On 15 June Tajik opposition activist Shabnam Kh... | Den norske Helsingforskomité

Belarus must not extradite Tajik activist to ill-treatment

Belarus must not extradite Tajik activist to ill-treatment

Recently, Tajik opposition activist Shabnam Khudoydodova was detained in Belarus shortly after crossing the border from Russia, where she had been residing the last years. She traveled to Belarus with the intent to apply for refugee status at the UNHCR office in Minsk and now risks extradition to Tajikistan, in breach of Belarus' international commitments.

On 15 June Tajik opposition activist Shabnam Khayrulloevna Khudoydodova, affiliated with the banned Tajik opposition group “Group 24”, was detained in Belarus shortly after crossing the border from Russia, where she had been residing the last years. She traveled to Belarus with the intent to apply for refugee status at the UNHCR office in Minsk.

Because of the Tajik government's track record of targeting opposition activists home and abroad, we believe she was detained on request from Dushanbe. Being charged under Article 37 of the Criminal Code of Tajikistan she potentially faces up to 20 years in prison. Ms. Khudoydodova's sister has confirmed to the Norwegian Helsinki Committee that on 8 July, more than three weeks after her detention, she was still being denied access to legal counsel.

-We strongly urge the government of Belarus to uphold its commitments as a signatory to the Refugee Convention and Protocol, and respect international customary law, and thus secure Ms. Khudoydodova from extradition to Tajikistan in line with the principle of non-refoulement, says Marius Fossum, NHC Regional Representative in Central Asia. We also encourage the UNHCR to intervene with relevant authorities to ensure that the principle of non-refoulement is not violated. The government of Belarus is further committed by the United Nations Convention against Torture, according to which, a person cannot be expelled to “another State where there are substantial grounds for believing that he would be in danger of being subjected to torture”. -Practices in Tajik detention facilities as well as recent events give us substantial grounds to fear that Ms. Khudoydodova risks torture and other ill-treatment if forcibly expelled to Tajikistan, Fossum said.

Background:
Due to severe government crackdowns on dissent and fundamental freedoms in Tajikistan, numerous Tajik opposition activists reside in Russia. Shabnam Khayrulloevna, born in 1986, had been living in Russia for the last few years. Being affiliated with the opposition group “Group 24”, that was declared extremist by a Dushanbe court and subsequently banned last year, she would not be safe in her home country. In Russia she was a supporter of labour rights for Tajik labour migrants. After voicing opinions critical of the regime in Tajikistan on social media, she heard that she was to be abducted in Russia, and decided to reach out to the UNHCR office in Minsk.
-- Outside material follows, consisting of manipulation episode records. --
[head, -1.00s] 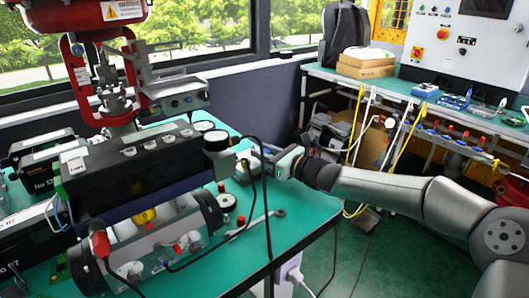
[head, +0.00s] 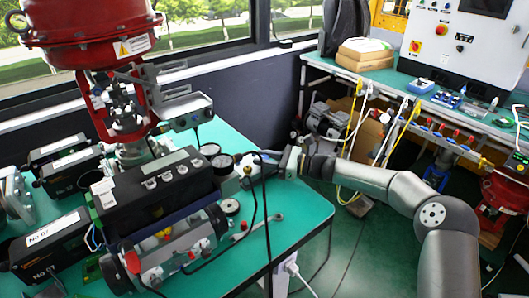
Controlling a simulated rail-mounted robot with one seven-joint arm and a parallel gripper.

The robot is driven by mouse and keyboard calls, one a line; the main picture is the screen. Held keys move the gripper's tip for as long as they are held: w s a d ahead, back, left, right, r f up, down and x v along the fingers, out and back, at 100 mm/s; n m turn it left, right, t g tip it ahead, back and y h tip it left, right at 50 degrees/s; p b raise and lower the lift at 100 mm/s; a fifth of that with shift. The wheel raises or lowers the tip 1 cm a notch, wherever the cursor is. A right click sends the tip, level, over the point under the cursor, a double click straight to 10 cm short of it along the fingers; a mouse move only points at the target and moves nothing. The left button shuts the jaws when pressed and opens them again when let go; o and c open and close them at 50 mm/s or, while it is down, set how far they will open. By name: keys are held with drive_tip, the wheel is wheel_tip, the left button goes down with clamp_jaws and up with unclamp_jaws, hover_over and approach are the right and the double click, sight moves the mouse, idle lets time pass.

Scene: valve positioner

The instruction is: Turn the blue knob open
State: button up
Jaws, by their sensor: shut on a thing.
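The black valve positioner (head: 155,190) stands on the green table, with a row of silver buttons on its top. My gripper (head: 252,167) is at the positioner's right side, beside the round gauges (head: 222,163), with the arm reaching in from the right. Its fingers are closed on a small part there, which I take to be the blue knob. The fingers and a black cable hide that part, so its colour and turn angle cannot be told.
A red actuator (head: 85,35) rises above the positioner. Black cables hang near my gripper. A wrench (head: 262,224) lies on the green table (head: 292,205). Black boxes (head: 50,245) stand at left. A bench with a white control panel (head: 465,45) is at the back right.

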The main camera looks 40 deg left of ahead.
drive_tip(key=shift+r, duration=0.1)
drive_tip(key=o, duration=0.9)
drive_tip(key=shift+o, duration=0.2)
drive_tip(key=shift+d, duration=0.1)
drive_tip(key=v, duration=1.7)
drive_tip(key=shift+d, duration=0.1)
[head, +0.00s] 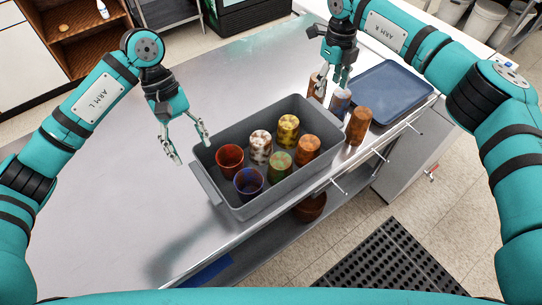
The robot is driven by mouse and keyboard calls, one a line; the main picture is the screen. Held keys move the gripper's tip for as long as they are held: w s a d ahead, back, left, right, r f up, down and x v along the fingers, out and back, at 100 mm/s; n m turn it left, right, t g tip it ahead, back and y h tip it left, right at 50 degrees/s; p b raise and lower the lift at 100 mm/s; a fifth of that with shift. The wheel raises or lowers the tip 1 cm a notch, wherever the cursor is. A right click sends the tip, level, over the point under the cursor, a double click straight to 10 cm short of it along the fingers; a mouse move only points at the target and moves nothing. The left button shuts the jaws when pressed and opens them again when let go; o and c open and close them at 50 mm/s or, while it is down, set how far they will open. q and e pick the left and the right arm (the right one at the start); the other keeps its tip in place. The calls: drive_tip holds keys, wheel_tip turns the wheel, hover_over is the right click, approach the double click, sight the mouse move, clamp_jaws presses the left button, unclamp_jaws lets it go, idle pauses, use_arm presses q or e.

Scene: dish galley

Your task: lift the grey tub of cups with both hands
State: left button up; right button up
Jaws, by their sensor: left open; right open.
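The grey tub (285,190) stands on the metal counter and holds several cups. Inside are a red cup (230,158), a blue cup (249,182), a white patterned cup (260,146), a yellow cup (288,129), a green cup (280,166) and an orange-brown cup (307,150). My left gripper (191,158) is open and empty, just off the tub's left end. My right gripper (333,89) is open above the counter beyond the tub's far right corner, close to a brown cup (315,86) and a blue-brown cup (339,101). Whether it touches either is unclear.
A brown cup (358,126) stands on the counter right of the tub. A blue tray (385,92) lies behind it. The counter (110,190) is clear on the left. A black mat (390,262) lies on the floor in front.

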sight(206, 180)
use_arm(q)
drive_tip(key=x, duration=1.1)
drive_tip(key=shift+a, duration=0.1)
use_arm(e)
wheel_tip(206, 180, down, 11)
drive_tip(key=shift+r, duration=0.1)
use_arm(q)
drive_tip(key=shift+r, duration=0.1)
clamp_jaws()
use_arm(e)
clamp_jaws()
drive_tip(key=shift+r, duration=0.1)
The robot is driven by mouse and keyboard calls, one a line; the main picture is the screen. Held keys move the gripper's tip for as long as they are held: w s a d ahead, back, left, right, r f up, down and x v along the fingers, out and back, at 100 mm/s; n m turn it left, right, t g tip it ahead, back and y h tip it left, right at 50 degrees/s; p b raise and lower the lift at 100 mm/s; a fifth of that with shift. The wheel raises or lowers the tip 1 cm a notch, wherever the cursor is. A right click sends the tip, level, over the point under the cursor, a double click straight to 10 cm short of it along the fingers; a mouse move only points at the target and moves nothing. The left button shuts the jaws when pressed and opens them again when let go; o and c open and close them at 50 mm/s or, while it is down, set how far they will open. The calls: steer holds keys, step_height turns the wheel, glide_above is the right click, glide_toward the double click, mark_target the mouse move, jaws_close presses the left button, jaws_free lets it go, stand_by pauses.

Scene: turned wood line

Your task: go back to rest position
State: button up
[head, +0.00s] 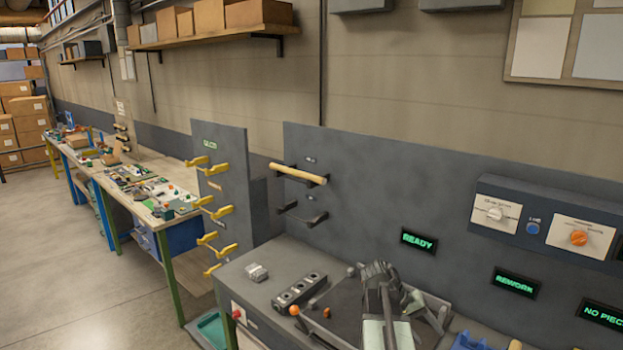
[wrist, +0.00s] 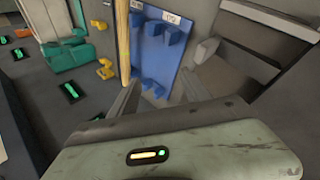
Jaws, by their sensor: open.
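My gripper (wrist: 158,95) is open in the wrist view, its two grey fingers apart with nothing seen between them. A blue rack (wrist: 160,50) with pegs stands beyond the fingers. A pale wooden rod (wrist: 122,40) runs upright in the picture, just left of the blue rack; I cannot tell its exact distance from the left finger. In the head view my grey arm (head: 385,300) is low over the bench, and its fingertips cannot be made out. A wooden rod (head: 298,174) lies across the upper black brackets on the grey back panel.
A grey block with round holes (head: 299,290) and a small light box (head: 256,272) sit left of my arm. A panel with yellow hooks (head: 221,190) stands farther left. A control box (head: 545,223) hangs at right. Floor (head: 80,250) is clear at left.

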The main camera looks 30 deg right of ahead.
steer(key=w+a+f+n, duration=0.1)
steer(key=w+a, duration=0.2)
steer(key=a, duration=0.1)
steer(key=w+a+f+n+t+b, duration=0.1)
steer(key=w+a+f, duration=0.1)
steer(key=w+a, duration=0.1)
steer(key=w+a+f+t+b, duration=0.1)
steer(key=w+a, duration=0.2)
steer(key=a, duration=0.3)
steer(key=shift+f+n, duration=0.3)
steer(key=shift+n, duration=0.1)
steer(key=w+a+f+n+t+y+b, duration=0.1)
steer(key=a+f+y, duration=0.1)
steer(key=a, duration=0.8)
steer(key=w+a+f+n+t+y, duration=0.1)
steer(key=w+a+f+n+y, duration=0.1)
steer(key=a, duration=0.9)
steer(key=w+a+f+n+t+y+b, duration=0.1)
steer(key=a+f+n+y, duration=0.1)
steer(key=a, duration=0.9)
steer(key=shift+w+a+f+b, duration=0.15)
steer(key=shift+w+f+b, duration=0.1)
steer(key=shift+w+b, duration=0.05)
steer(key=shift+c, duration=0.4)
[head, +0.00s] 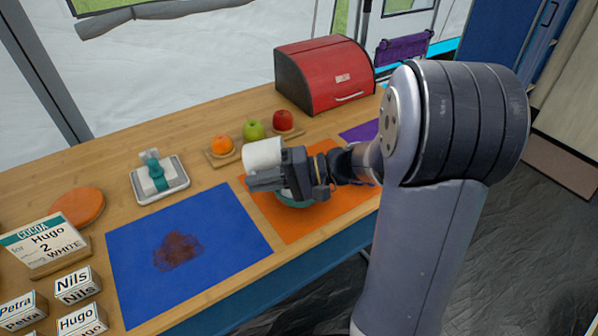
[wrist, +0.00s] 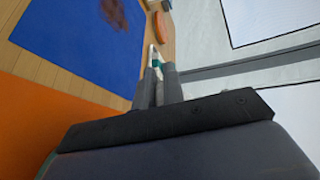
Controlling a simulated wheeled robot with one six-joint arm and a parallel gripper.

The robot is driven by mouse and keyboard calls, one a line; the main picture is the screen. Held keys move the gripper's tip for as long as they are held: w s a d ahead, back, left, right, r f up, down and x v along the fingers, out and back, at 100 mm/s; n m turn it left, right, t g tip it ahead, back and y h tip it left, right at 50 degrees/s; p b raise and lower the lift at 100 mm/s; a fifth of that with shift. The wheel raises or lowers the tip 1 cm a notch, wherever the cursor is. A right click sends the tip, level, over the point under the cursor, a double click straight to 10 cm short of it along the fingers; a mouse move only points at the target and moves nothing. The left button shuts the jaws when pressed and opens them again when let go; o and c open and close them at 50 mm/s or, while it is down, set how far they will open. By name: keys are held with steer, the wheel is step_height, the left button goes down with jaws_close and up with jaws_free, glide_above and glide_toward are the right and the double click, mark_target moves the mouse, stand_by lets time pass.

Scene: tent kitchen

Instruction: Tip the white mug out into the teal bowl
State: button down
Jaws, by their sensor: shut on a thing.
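The white mug (head: 262,153) is held above the orange mat, tipped over on its side; I cannot tell which way its mouth faces or whether anything is in it. My gripper (head: 258,181) is shut on it, with the mug showing just behind and above the fingers. In the wrist view the fingers (wrist: 157,88) are close together and the mug cannot be made out. The teal bowl (head: 296,200) stands on the orange mat below my gripper, mostly hidden by it; its inside is not visible.
The orange mat (head: 345,204) lies right of a blue mat (head: 217,222) with a brown stain. Behind are an orange (head: 222,145), a green apple (head: 254,130), a red apple (head: 283,120) and a red bread box (head: 325,75). A tray (head: 177,188) and labelled boxes (head: 78,284) stand left.

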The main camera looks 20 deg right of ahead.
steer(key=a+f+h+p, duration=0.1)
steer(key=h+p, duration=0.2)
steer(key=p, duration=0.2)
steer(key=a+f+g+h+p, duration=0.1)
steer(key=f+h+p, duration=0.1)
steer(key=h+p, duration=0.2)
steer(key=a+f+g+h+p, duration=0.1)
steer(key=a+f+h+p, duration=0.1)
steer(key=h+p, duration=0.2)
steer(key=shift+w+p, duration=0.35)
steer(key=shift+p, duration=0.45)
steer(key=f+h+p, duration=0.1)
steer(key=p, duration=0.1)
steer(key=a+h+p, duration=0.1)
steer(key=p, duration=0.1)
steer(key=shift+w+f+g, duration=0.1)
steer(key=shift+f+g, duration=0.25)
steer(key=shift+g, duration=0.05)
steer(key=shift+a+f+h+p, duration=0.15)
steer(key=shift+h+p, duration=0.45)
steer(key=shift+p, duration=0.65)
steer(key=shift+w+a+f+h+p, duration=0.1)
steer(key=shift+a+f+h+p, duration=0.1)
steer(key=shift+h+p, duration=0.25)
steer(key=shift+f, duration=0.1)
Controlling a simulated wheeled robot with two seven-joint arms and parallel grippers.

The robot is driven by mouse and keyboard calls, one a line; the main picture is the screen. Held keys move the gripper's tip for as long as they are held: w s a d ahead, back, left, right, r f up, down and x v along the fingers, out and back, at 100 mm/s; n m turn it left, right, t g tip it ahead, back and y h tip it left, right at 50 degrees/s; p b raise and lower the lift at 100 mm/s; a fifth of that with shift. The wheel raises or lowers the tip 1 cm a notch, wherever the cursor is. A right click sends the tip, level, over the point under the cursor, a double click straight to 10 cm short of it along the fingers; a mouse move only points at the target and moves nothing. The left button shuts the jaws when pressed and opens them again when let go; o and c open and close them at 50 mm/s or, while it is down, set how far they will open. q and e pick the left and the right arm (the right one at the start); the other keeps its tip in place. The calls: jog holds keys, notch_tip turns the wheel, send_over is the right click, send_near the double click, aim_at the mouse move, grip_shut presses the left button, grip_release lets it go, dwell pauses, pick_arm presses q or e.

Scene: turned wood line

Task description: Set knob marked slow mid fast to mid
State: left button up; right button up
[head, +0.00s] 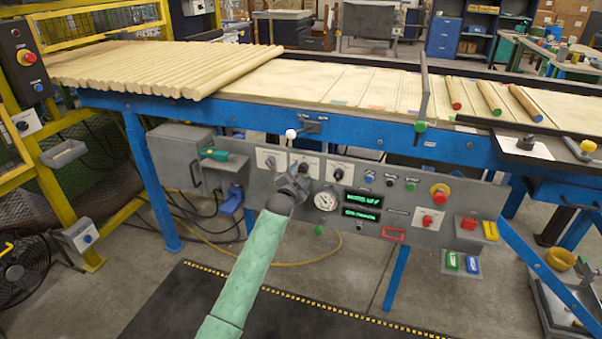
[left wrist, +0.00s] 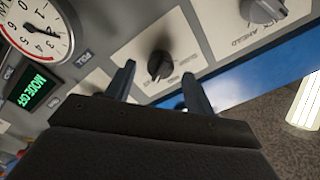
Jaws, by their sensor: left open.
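A black knob (left wrist: 160,65) sits on a pale label plate in the left wrist view. It also shows on the grey control panel in the head view (head: 338,174). The lettering around it is too small to read, so I cannot tell its setting or whether it is the slow-mid-fast knob. My left gripper (left wrist: 158,84) is open. Its two fingers straddle the view of the black knob, with nothing held between them. My right gripper is not in view.
A round gauge (head: 326,199) and a green display (head: 362,201) sit close below the knob. A grey knob (left wrist: 262,10) is on the neighbouring plate. A white-balled lever (head: 291,134) stands above the panel.

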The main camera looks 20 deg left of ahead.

Most alarmingly, recent events substantiate Ms. Khudoydodova's fears of abduction in Russia. During the last year Tajik opposition activists based in Russia have faced abductions, extraditions and even violent attacks. The NHC has received credible information about more than ten people who have disappeared or who have been arrested and/or extradited on charges of extremism. The most prominent case is that of Maqsood Ibraqimov born in 1977. In October 2014 he established the Russia-based opposition group “Youth for the Revival of Tajikistan”. Tajik authorities immediately began targeting him and Russian police arrested him already in November the same year. Ibraqimov, however, was at the time a dual citizen of both Russia and Tajikistan. As a Russian national he could not be extradited to another state, and was soon released. Following his release he was attacked and stabbed six times on a Moscow street by two unknown assailants. Later he was reportedly forced to relinquish his Russian citizenship. Then, on 20 January 2015, he disappeared in Moscow. Six days after his disappearance, his relatives were informed that he had been delivered to Tajikistan. The circumstances around his physical extradition to Tajikistan remain unclear. Tajik authorities have later confirmed that he faces charges of extremism. Although little is known of his current situation, he is reportedly being held in full isolation and is in a bad physical condition. The NHC encourages the International Committee of the Red Cross regional Central Asia delegation in Tashkent to visit him.

Tajik dissidents find themselves in danger far beyond Russia however. On 5 March 2015 Tajik opposition leader in exile Umarali Kuvatov was assasinated with a gunshot to the head outside his home in Istanbul. Prior to this, Tajik authorities repeatedly requested his extradition from Turkey.